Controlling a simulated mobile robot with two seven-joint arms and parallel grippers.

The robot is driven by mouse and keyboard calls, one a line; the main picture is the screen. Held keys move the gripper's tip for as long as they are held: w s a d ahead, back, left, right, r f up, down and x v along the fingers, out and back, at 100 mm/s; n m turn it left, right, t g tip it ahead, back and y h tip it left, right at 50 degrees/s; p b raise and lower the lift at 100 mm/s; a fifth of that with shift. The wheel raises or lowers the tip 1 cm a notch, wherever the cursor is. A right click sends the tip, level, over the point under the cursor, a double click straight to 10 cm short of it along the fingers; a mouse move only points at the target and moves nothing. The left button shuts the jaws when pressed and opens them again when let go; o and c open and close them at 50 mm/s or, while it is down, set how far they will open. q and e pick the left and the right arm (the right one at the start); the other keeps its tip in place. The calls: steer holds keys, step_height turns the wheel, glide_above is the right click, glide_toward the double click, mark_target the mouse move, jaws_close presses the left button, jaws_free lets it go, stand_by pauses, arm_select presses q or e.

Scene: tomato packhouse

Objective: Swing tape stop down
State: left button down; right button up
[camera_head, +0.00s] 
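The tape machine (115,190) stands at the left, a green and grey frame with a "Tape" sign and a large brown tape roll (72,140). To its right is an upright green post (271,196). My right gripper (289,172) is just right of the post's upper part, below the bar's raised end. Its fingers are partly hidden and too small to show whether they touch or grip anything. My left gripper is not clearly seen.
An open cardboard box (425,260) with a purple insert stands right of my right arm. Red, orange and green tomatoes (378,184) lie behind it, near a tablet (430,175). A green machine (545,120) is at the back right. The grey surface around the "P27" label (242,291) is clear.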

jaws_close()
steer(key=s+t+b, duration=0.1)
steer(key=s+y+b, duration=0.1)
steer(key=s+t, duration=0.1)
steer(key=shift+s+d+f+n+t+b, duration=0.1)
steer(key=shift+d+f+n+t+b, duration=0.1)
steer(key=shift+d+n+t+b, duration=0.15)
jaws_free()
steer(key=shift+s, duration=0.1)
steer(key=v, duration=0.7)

**Given request:** Please output the complete data exactly.

**Answer in full:**
Controlling a simulated mobile robot with two seven-joint arms and parallel grippers.

The robot is driven by mouse and keyboard calls, one a line; the main picture is the screen. Held keys move the gripper's tip for as long as they are held: w s a d ahead, back, left, right, r f up, down and x v along the fingers, out and back, at 100 mm/s; n m turn it left, right, t g tip it ahead, back and y h tip it left, right at 50 degrees/s; p b raise and lower the lift at 100 mm/s; a fifth of that with shift. The wheel raises or lowers the tip 1 cm a notch, wherever the cursor is. A right click sends the tip, level, over the point under the cursor, a double click straight to 10 cm short of it along the fingers; a mouse move only points at the target and moves nothing. The left button shuts the jaws when pressed and opens them again when let go; o and c open and close them at 50 mm/s or, while it is down, set how far they will open. q and e pick the left and the right arm (the right one at the start); the other keeps its tip in place. The calls: steer holds keys, step_height turns the wheel, glide_above is the right click, glide_toward the double click, mark_target the mouse move, jaws_close presses the left button, jaws_free lets it go, stand_by pauses, arm_select presses q or e.

Scene: tomato packhouse

Objective: Swing tape stop down
State: left button down; right button up
[camera_head, +0.00s] 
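The tape machine (115,190) stands at the left, a green and grey frame with a "Tape" sign and a large brown tape roll (72,140). To its right is an upright green post (271,196). My right gripper (289,172) is just right of the post's upper part, below the bar's raised end. Its fingers are partly hidden and too small to show whether they touch or grip anything. My left gripper is not clearly seen.
An open cardboard box (425,260) with a purple insert stands right of my right arm. Red, orange and green tomatoes (378,184) lie behind it, near a tablet (430,175). A green machine (545,120) is at the back right. The grey surface around the "P27" label (242,291) is clear.

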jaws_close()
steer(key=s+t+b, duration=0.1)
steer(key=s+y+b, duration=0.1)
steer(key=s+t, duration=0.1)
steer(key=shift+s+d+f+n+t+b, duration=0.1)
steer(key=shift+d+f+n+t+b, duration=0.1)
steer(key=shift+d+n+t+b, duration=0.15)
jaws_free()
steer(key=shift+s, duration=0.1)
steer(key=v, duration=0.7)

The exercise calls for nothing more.